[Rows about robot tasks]
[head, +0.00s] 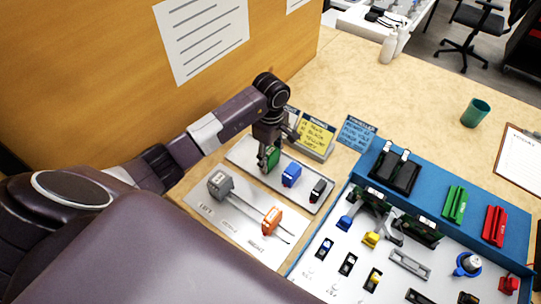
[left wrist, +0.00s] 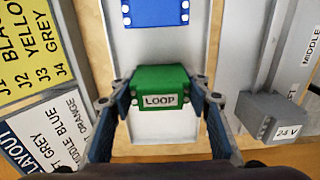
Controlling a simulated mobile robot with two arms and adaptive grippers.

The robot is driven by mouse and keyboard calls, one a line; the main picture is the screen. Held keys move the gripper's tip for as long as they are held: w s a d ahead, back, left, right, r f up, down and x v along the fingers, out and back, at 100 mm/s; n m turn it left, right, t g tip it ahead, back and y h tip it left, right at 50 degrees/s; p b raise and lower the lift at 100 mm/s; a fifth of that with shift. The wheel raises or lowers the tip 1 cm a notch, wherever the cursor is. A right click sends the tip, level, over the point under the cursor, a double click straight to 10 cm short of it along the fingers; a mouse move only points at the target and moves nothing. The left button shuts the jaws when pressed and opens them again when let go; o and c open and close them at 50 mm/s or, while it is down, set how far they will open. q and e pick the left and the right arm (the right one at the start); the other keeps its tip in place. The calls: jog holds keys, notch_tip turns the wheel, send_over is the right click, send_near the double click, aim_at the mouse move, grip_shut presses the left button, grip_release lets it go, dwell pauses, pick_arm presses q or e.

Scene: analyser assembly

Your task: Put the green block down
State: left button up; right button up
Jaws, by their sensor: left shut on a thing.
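The green block (head: 273,158), labelled LOOP, is between the fingers of my left gripper (head: 267,163). In the left wrist view the green block (left wrist: 160,88) has a finger of the left gripper (left wrist: 162,104) against each side. The block is over the left end of a pale grey tray (head: 244,150). I cannot tell whether its underside touches the tray. A blue block (head: 291,174) and a black block (head: 318,190) stand on the same tray to the right. My right gripper is not in view.
In front lies a second plate (head: 205,213) with a grey block (head: 220,184), labelled 24 V, and an orange block (head: 271,221) joined by rods. Yellow (head: 317,137) and blue cards (head: 356,132) stand behind. A blue-edged panel (head: 340,226) with parts fills the right.

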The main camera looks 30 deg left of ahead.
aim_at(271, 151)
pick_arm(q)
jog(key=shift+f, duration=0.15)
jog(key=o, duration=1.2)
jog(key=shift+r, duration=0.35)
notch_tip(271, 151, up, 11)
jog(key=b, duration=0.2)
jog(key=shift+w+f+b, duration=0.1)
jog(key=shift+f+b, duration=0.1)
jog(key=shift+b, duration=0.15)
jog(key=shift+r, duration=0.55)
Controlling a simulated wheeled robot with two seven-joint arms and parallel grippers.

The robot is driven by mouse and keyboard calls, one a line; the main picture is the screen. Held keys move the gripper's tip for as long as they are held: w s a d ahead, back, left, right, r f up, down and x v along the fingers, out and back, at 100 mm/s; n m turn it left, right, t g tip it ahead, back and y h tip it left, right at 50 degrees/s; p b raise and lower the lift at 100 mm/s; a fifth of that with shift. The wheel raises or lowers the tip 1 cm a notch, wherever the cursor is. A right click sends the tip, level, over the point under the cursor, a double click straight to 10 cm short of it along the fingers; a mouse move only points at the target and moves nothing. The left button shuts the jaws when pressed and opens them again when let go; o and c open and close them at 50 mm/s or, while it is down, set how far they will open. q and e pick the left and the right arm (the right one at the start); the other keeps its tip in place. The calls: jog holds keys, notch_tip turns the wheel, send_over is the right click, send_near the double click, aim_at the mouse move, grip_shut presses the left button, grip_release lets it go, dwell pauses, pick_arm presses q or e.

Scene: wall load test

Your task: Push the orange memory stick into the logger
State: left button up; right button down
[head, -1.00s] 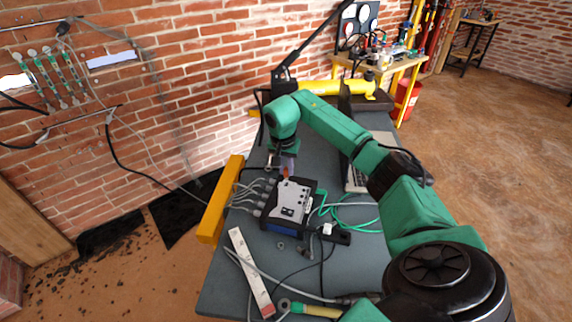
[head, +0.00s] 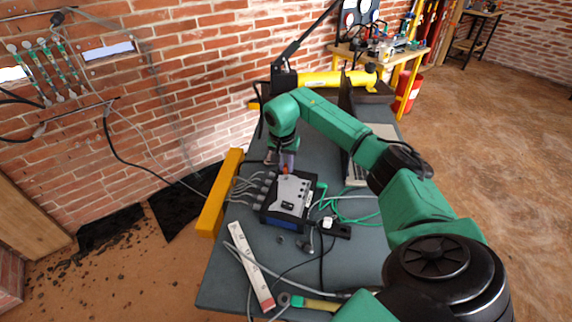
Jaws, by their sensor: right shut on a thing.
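The logger (head: 291,193), a dark box with a light grey top plate, lies on the grey table. Several grey cables run into its left side. My right gripper (head: 284,163) points down at the logger's far edge. It is shut on the orange memory stick (head: 285,169), of which only a small orange bit shows below the fingers. How far the stick sits in the logger cannot be told from here. My left gripper is not in view.
A laptop (head: 360,165) stands right of the logger, behind my right arm. A long white strip (head: 250,264) lies at the front left. A yellow beam (head: 219,195) stands along the left edge.

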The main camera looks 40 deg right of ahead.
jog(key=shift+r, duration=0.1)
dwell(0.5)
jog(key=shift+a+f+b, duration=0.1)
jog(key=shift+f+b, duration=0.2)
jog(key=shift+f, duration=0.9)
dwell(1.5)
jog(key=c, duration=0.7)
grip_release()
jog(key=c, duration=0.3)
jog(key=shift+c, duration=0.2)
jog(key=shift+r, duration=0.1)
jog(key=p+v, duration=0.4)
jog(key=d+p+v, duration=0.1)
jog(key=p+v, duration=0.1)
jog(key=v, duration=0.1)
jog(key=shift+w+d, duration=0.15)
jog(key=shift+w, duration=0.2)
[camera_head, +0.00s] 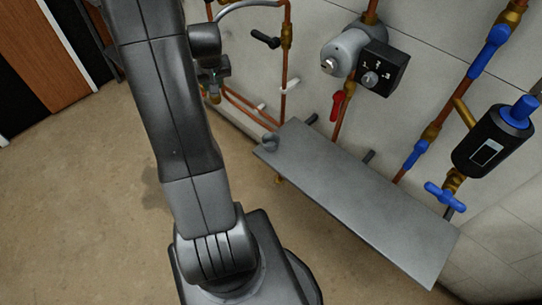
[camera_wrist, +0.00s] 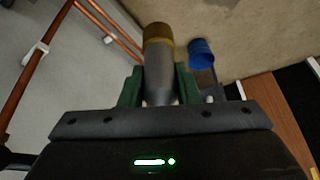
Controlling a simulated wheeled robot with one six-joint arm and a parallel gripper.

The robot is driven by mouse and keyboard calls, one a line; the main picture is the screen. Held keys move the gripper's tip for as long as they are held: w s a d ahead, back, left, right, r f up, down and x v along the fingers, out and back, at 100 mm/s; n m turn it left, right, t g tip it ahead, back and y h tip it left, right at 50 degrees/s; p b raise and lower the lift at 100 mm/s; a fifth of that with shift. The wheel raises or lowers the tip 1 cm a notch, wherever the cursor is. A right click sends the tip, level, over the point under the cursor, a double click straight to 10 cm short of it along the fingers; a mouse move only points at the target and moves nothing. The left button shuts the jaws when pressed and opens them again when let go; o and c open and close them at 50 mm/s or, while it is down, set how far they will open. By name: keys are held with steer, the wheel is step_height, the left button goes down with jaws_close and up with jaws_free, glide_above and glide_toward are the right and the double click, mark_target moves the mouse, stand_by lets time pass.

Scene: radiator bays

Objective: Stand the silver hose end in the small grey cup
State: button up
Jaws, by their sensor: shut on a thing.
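My gripper (camera_wrist: 160,88) has its green fingers shut on a silver-grey cylinder with a brass end, which looks like the silver hose end (camera_wrist: 160,75). The brass end points away from my wrist. In the head view my gripper is mostly hidden behind my own arm, left of the shelf. The small grey cup (camera_head: 269,142) stands at the left corner of the grey shelf, to the right of and below my gripper in that view. I cannot make out the cup in the wrist view.
The grey shelf (camera_head: 360,205) is otherwise bare. Above it are copper pipes (camera_head: 287,60), a grey valve with a black dial box (camera_head: 373,70), a red lever (camera_head: 336,106) and a black and blue unit (camera_head: 493,138). A blue part (camera_wrist: 201,52) lies beyond my right finger.

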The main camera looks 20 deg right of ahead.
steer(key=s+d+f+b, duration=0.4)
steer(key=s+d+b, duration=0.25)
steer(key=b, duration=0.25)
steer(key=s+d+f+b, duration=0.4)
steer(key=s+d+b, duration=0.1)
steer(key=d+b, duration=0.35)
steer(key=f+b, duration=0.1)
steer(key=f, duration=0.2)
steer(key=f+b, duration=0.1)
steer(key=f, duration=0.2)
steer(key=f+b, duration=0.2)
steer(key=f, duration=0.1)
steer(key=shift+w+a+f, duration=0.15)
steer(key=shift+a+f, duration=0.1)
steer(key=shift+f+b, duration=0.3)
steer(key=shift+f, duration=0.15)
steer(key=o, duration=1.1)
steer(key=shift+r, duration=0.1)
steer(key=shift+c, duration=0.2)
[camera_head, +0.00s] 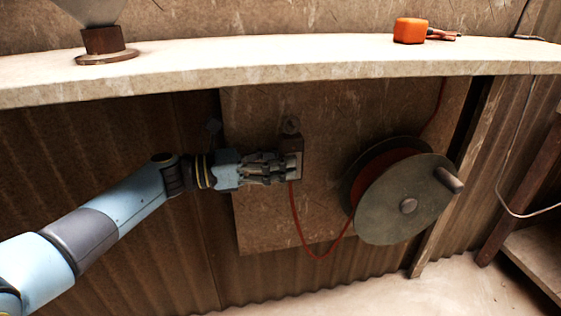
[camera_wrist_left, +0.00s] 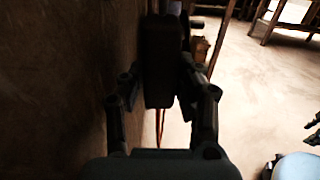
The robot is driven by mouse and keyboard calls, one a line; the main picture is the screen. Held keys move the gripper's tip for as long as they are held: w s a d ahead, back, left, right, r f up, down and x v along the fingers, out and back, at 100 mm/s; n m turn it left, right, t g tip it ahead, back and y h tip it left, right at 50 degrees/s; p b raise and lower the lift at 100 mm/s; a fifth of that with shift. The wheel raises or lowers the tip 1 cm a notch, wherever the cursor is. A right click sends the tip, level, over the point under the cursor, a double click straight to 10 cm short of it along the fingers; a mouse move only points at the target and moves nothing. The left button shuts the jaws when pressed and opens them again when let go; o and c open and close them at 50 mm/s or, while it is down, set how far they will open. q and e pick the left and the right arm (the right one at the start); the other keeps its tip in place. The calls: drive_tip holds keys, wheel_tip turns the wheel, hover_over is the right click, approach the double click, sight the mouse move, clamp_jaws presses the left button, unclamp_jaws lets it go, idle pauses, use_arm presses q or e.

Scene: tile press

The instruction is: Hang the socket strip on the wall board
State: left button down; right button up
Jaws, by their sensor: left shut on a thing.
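The socket strip (camera_head: 293,155) is a small dark brown block held upright in front of the wall board (camera_head: 262,112). My left gripper (camera_head: 284,169) reaches in from the left and is shut on it. In the left wrist view the strip (camera_wrist_left: 163,60) is a dark shape between the fingers, with the board surface (camera_wrist_left: 60,80) to its left. I cannot tell whether the strip touches the board or the fitting. A red cable (camera_head: 304,243) hangs from the strip. My right gripper is not clearly seen.
A cable reel (camera_head: 405,205) with a grey-green disc stands right of the strip, and the red cable loops to it. A pale shelf (camera_head: 230,72) runs above, carrying an orange tool (camera_head: 409,30) and a brown-based object (camera_head: 104,43). Board below the strip is bare.

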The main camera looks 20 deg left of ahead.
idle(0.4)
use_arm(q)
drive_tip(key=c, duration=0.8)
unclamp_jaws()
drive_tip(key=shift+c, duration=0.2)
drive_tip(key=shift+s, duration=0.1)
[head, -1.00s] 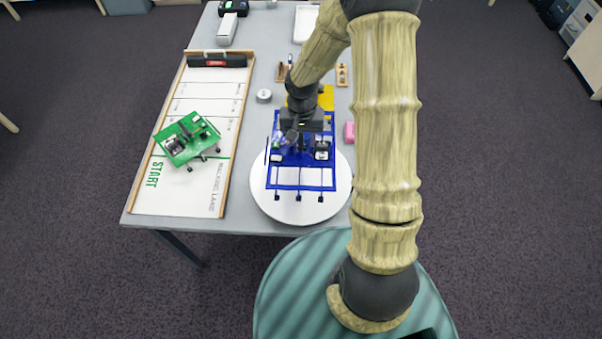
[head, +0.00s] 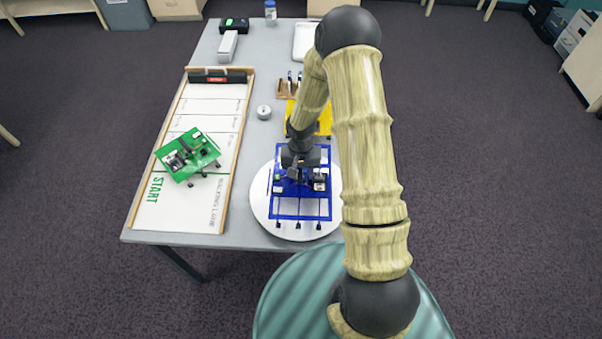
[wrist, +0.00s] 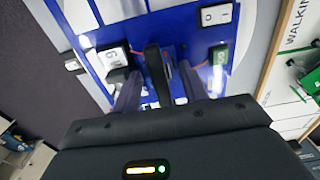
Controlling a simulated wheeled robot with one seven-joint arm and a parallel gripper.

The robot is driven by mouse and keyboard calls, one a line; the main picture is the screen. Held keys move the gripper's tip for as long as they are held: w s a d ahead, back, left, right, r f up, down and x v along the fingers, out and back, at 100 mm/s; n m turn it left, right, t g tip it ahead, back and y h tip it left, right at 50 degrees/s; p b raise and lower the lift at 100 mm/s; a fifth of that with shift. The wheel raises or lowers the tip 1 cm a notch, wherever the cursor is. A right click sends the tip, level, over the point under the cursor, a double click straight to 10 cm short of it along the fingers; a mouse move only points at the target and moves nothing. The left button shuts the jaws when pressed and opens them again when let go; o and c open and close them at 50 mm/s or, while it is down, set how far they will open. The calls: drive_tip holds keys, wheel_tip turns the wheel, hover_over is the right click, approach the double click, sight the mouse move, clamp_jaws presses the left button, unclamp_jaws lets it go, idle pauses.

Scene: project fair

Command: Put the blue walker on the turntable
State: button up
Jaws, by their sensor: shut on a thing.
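The blue walker (head: 287,208), a flat blue frame with thin legs and small boxes on top, is over the white round turntable (head: 262,222) near the table's front edge. Its near feet show against the disc; I cannot tell whether they touch it. My gripper (head: 298,178) is above the walker's middle and shut on its upright central part. In the wrist view, the fingers (wrist: 163,92) close around a dark post, with the walker's blue deck (wrist: 185,30) around them. The arm hides part of the turntable's right side.
A green walker (head: 190,153) stands on the white walking lane (head: 190,210) to the left. A yellow piece (head: 325,118) and wooden holder (head: 284,90) lie behind the turntable. A small round silvery item (head: 263,112) is nearby. Farther back are a white tray (head: 304,42) and boxes.

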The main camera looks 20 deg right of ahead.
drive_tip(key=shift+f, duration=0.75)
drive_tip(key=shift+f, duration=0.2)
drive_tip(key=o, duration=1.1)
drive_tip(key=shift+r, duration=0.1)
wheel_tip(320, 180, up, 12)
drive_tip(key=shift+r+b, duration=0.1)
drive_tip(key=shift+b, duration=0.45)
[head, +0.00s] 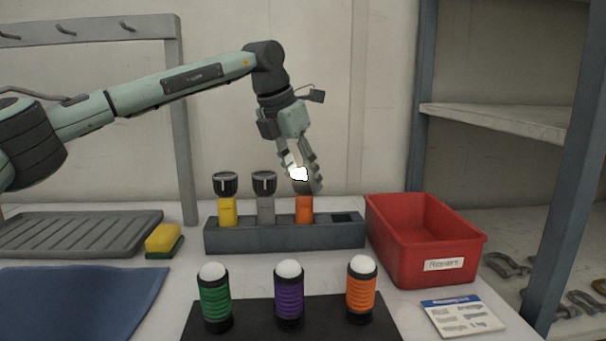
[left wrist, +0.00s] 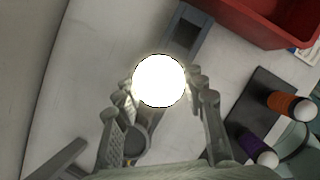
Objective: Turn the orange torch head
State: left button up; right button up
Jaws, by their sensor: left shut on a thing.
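The orange torch (head: 304,211) stands upright in a slot of the grey rack (head: 285,237), third from the left. My left gripper (head: 304,180) comes down from above and is shut on its head. The torch head is largely hidden by the fingers. A bright white glow (head: 298,174) shows at the head, and in the left wrist view the lit lens (left wrist: 159,80) sits between the fingers. My right gripper is not in view.
A yellow torch (head: 227,209) and a grey torch (head: 265,209) stand left of the orange one; the rack's right slot is empty. A red bin (head: 425,240) stands close on the right. In front, green, purple and orange white-topped cylinders (head: 289,293) stand on a black base.

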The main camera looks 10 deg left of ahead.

GOAL :: Check each line above for the string "Your" and show the ones that have it.

RESULT OF THE TASK ::
Your task: Put the green block down
Your task: Push the orange memory stick into the logger

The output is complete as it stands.